The House adopted an amendment that would bar the Pentagon from spending any funds to aid the Taliban

Members of the Taliban surrender themselves to the Afghan Government, on August 26, 2011 in Badakhshan, Afghanistan. The House adopted an amendment late Tuesday night barring the Pentagon from spending any of its funds to aid the Taliban insurgent group in Afghanistan. (Majid Saeedi/Getty Images)
Members of the Taliban surrender themselves to the Afghan Government, on August 26, 2011 in Badakhshan, Afghanistan. The House adopted an amendment late Tuesday night barring the Pentagon from spending any of its funds to aid the Taliban insurgent group in Afghanistan. (Majid Saeedi/Getty Images)

The House adopted late Tuesday night an amendment to its fiscal 2020 Defense appropriations bill that would bar the Pentagon from spending any of its funds to aid the Taliban insurgent group in Afghanistan.

CQ Roll Call disclosed last month that the Pentagon had asked Congress earlier this year for a $30 million fund that would at least partly be used in the coming fiscal year to defray the Taliban’s expenses associated with participating in talks to end the nearly 18-year-old war.

[Administration wants to reimburse Taliban’s travel expenses]

A Defense Department spokeswoman said after the initial story was published that the U.S. government would not pay the Taliban directly. However, the section of the Pentagon-proposed legislation that officials worried would conflict with anti-terrorism laws is titled, “Reimbursement.”

Either way, the net effect of the aid would likely result in covering certain expenses for a violent group that once harbored Osama bin Laden. What’s more, the Taliban is a well-funded organization, netting perhaps $800 million a year from opium trafficking and related activities.

That opium trade has, in turn, contributed, albeit not to the degree of drugs from other countries, to a surge in opioid-related deaths in the United States that hit nearly 48,000 in 2017, according to federal statistics.

The spending requested by the Pentagon might “implicate provisions concerning material support to terrorists and terrorist organizations,” said the Pentagon budget document, which included a request for an exception from those laws.

‘Absurd’

The amendment approved late Tuesday, by Michigan Republican Tim Walberg, was adopted 381-46 as part of a package of other widely supported amendments to a four-bill appropriations measure. The House is expected to pass the spending legislation on Wednesday.

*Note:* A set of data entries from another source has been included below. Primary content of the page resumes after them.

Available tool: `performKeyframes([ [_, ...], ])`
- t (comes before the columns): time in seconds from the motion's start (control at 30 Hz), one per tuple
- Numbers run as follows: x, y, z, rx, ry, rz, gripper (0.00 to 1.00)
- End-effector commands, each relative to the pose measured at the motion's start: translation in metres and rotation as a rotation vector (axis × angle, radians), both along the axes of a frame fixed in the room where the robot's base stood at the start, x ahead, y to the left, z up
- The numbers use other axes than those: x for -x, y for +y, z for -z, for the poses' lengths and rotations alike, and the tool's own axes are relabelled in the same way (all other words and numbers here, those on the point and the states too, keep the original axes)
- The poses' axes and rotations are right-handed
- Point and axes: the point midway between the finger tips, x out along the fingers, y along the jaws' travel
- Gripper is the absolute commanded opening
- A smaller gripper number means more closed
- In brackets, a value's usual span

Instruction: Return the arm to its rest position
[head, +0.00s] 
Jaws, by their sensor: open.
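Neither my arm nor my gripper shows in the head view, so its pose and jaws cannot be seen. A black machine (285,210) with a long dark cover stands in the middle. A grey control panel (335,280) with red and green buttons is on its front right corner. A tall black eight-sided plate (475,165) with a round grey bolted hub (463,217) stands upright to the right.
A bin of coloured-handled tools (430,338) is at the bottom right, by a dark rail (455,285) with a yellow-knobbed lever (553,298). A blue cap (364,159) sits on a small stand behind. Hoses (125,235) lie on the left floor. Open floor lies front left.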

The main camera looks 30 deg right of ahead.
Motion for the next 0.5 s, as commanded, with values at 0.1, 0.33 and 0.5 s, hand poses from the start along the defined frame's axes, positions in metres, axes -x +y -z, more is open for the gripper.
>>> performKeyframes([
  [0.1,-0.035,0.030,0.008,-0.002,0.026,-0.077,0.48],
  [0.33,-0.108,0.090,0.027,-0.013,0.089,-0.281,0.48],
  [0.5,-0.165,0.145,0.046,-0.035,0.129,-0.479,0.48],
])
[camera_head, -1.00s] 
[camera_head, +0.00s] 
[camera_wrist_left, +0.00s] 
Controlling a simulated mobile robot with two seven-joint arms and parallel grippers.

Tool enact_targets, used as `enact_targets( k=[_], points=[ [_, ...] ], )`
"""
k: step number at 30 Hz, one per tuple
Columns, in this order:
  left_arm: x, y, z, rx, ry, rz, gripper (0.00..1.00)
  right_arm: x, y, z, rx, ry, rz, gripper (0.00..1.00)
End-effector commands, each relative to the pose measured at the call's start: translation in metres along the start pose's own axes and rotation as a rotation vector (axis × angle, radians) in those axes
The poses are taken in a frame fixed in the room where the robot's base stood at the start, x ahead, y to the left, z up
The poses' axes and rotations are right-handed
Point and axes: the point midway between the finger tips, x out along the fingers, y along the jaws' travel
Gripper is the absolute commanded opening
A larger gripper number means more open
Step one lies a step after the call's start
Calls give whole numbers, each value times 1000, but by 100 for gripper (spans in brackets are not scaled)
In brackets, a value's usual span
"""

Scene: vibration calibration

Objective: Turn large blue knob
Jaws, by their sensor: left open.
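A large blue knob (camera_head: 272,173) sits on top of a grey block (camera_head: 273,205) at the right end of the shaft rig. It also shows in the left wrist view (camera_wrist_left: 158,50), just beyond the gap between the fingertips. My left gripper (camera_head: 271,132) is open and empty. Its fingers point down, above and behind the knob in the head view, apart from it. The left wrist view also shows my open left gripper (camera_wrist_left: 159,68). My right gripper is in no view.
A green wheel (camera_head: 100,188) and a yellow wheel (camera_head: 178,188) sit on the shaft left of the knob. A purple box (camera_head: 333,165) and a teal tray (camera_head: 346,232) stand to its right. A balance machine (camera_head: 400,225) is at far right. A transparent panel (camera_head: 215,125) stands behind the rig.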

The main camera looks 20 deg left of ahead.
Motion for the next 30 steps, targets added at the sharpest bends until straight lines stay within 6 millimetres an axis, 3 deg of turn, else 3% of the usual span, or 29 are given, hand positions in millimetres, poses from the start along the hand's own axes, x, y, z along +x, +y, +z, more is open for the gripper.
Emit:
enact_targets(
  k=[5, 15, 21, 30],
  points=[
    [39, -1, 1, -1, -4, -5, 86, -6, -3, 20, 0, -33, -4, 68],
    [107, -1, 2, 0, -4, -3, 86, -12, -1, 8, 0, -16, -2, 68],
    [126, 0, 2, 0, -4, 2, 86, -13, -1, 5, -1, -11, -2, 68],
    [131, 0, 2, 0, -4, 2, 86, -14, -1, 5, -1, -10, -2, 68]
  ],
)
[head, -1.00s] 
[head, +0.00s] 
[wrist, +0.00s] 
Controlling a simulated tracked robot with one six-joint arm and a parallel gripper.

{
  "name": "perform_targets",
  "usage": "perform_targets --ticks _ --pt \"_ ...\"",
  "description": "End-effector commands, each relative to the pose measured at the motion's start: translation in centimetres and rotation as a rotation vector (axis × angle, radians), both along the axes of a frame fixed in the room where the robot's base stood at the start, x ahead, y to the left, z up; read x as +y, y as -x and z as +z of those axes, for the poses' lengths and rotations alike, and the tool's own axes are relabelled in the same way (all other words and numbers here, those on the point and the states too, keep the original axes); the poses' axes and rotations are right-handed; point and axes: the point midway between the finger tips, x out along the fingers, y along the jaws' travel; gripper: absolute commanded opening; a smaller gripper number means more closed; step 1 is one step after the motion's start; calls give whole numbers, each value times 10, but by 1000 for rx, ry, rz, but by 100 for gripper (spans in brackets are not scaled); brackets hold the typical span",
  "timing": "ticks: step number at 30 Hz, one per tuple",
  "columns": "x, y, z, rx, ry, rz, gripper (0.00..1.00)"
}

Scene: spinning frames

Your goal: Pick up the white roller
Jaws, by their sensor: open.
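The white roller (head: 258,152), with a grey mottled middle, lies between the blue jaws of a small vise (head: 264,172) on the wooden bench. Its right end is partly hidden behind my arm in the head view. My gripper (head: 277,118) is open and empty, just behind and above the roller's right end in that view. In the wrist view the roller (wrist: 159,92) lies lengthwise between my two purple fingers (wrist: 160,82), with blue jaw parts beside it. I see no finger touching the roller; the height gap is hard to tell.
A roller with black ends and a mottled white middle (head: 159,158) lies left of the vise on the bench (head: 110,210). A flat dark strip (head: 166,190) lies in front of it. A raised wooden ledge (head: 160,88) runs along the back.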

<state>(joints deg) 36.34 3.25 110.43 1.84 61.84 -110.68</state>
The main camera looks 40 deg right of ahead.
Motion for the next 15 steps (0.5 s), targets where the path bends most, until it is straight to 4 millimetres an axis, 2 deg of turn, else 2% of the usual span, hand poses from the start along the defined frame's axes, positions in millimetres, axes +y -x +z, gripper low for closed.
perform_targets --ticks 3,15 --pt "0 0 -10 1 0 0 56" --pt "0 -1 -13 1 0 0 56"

Walberg, in remarks on the House floor Tuesday, citing news reports about the proposed Defense Department support for the Taliban, called the Pentagon proposal “quite simply absurd.”

Walberg alluded to the 1,846 American military personnel who have been killed and the more than 20,000 injured while fighting the Taliban since late 2001.

“Sending taxpayer dollars straight to the Taliban, despite the price paid by our men and women in uniform, is the ultimate insult,” Walberg said. “We owe it to the taxpayers not to waste any more of their money.”

Strings attached

The Defense bill does not provide the exemption the administration had sought from the law against aiding terrorists, nor does the measure allocate the money officials had wanted for supporting Taliban participation in peace talks, according to lawmakers, aides and the report accompanying the bill.

Moreover, the legislation contains a provision barring any spending to support Taliban participation in peace talks as long as Afghan government representatives and women continue to be barred from those negotiations.

The Defense money bill includes another restriction on such spending as well.

“Additionally,” the report says, “no funds in this Act for assistance for Afghanistan should be made available for any member of the Taliban unless a peace agreement is reached that promotes United States national security interests, includes the democratically elected Afghan government, and protects the rights of Afghan women.”

The Walberg amendment is a simpler formulation: “None of the funds made available by this Act may be made available to the Taliban.”

Still to be determined is whether and how senators will go along with the House’s positions on these issues when the chamber takes up its version of the Pentagon money measure and, later, when negotiators meet to resolve differences in the bills.